I confessed something to my friend that made him laugh and thought I would share the story here, too.
In recent years, local plant nurseries have begun to sell bags of ladybugs for people to scatter in their gardens. Ladybugs are extremely helpful little critters that eat lots of bad bugs.
I have especially fond memories of ladybugs. Living in New Jersey as a child, there were jillions of ladybugs in our yard--along with lightning bugs and Japanese beetles. They were a part of my good childhood memories.
The bags of ladybugs began appearing in nurseries the spring after my father died. I suspect my dad's death had a lot to do with what I did that year.
I winced to look at the three or four bags sitting on nursery counters because you could see the dying and dead bugs through the mesh. In a burst of insect sympathy that spring, I bought up all the bags in my local store so that I could release the bugs before the rest of them died, too.
Naturally, the nursery just hauled out new bags and, each time I visited, there were two or three more.
There's a limit to how many ladybugs one property can support.

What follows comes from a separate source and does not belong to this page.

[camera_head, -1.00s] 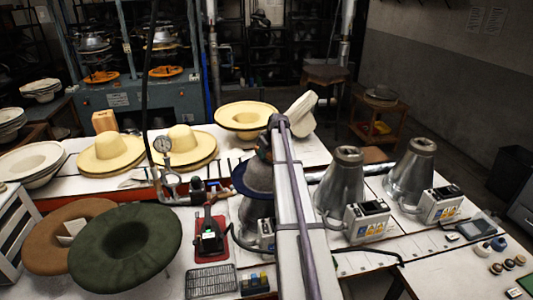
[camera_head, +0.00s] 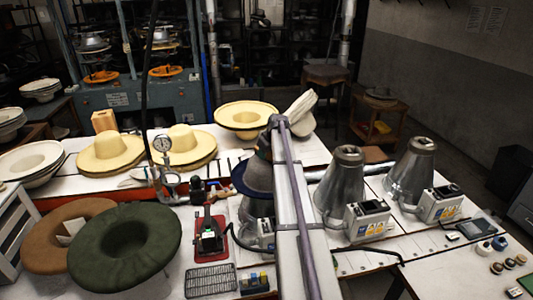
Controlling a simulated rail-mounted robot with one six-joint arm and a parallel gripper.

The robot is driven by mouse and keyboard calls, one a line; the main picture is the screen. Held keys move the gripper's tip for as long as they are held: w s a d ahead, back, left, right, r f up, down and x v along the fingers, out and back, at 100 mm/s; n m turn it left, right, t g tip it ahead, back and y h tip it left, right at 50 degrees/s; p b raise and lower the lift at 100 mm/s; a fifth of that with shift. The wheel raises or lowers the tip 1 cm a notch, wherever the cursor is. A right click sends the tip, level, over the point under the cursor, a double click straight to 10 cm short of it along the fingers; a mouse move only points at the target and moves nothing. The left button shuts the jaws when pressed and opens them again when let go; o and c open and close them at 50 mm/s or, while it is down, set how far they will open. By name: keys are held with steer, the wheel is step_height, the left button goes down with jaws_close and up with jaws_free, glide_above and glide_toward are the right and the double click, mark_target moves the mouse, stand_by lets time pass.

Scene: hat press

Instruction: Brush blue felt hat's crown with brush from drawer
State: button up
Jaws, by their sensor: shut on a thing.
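The blue felt hat (camera_head: 242,182) sits on a metal cone stand (camera_head: 251,210) left of my arm, with its dark blue brim and greyish crown partly showing. My arm covers the right part of the hat. My gripper (camera_head: 264,149) is at the top of the crown, mostly hidden by my own arm. It is shut on the brush, of which too little shows to make out its shape. I cannot tell whether the bristles touch the felt.
Two bare metal cones (camera_head: 342,184) with control boxes stand right of my arm. A green hat (camera_head: 150,235) and a brown hat (camera_head: 50,230) lie at the left front. Cream hats (camera_head: 183,143) stand behind. A red-based device (camera_head: 207,238) is near the blue hat.

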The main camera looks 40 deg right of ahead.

I released subsequent bags in my neighbors' yards. After I'd saturated my immediate neighborhood, I began my Ladybug Liberation Front. I conceived the notion of bringing the bags of bugs to the Dallas Arboretum to free them there. I figured the Arboretum gardens probably constituted bug paradise.

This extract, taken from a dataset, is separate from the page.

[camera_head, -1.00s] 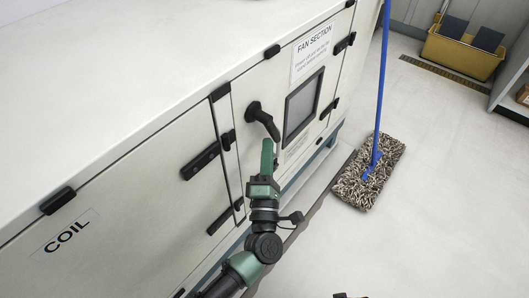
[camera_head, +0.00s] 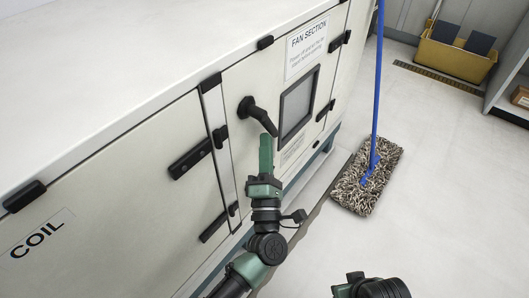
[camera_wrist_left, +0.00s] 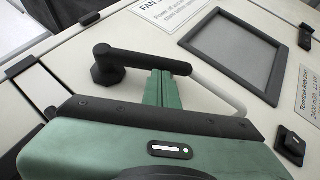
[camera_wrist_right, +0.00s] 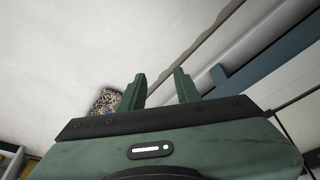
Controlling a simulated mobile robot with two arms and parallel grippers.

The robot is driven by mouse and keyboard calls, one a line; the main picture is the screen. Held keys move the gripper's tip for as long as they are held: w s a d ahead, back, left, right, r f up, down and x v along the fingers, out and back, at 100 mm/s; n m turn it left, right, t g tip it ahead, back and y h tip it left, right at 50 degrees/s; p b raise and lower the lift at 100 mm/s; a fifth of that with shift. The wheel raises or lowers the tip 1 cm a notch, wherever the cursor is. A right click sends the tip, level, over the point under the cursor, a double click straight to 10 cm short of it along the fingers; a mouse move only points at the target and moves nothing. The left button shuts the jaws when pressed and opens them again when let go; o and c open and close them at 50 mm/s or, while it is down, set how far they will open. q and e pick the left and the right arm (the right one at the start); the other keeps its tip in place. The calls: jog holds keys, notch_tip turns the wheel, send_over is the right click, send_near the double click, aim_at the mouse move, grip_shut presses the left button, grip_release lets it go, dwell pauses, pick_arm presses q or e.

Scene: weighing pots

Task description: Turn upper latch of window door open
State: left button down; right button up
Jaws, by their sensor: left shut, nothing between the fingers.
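The window door (camera_head: 233,85) is a pale panel with a grey window (camera_head: 297,104) and a "FAN SECTION" label. Its upper latch (camera_head: 258,114) is a black lever at the door's upper left, slanting down to the right. My left gripper (camera_head: 266,138) is shut and empty, with its fingertips at the lever's lower end. In the left wrist view the fingertips (camera_wrist_left: 160,76) are right by the latch lever (camera_wrist_left: 140,60); I cannot tell whether they touch. My right gripper (camera_wrist_right: 161,86) is open and empty over the floor, away from the latch.
A "COIL" panel (camera_head: 110,190) with a black handle (camera_head: 190,160) is left of the door. A mop (camera_head: 368,178) with a blue pole stands on the floor to the right. A yellow bin (camera_head: 458,54) is at the back right. The floor (camera_head: 440,200) between is mostly clear.

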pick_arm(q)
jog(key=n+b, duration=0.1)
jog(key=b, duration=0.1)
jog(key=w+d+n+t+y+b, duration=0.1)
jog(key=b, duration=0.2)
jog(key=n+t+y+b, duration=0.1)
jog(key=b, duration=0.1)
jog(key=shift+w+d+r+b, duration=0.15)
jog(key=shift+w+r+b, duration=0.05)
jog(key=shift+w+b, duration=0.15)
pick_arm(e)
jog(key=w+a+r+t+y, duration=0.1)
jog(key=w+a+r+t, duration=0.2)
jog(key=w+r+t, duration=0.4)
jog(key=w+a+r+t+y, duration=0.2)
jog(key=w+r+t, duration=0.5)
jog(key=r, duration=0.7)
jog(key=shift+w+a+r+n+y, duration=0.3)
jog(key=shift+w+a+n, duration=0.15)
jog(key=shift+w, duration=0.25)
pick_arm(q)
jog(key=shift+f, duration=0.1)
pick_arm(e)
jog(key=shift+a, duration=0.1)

I am a long-time member of the Arboretum. Each visit, I would enter the park with more bugs inside my picnic basket and a blanket over my arm. I roped my boyfriend into my guerilla-style operation although he was not happy to be drafted. One of us would act as lookout while the other freed the prisoners. Over that one spring and summer, we released at least a dozen bags into the park.
The funny thing is--the following spring--the Arboretum began selling ladybugs in their own little "Arboretum Tubs of Bugs"--clearly a homemade gimmick to get rid of their excess insects.
I guess my inadvertent bug breeding program was a success--in more ways than one. I know it helped me at a difficult time in my life. And, I still smile today to see one of the descendents of that spring of liberation flying among the rose bushes at my home or at the Arboretum.
Thanks, J, for a lovely day yesterday.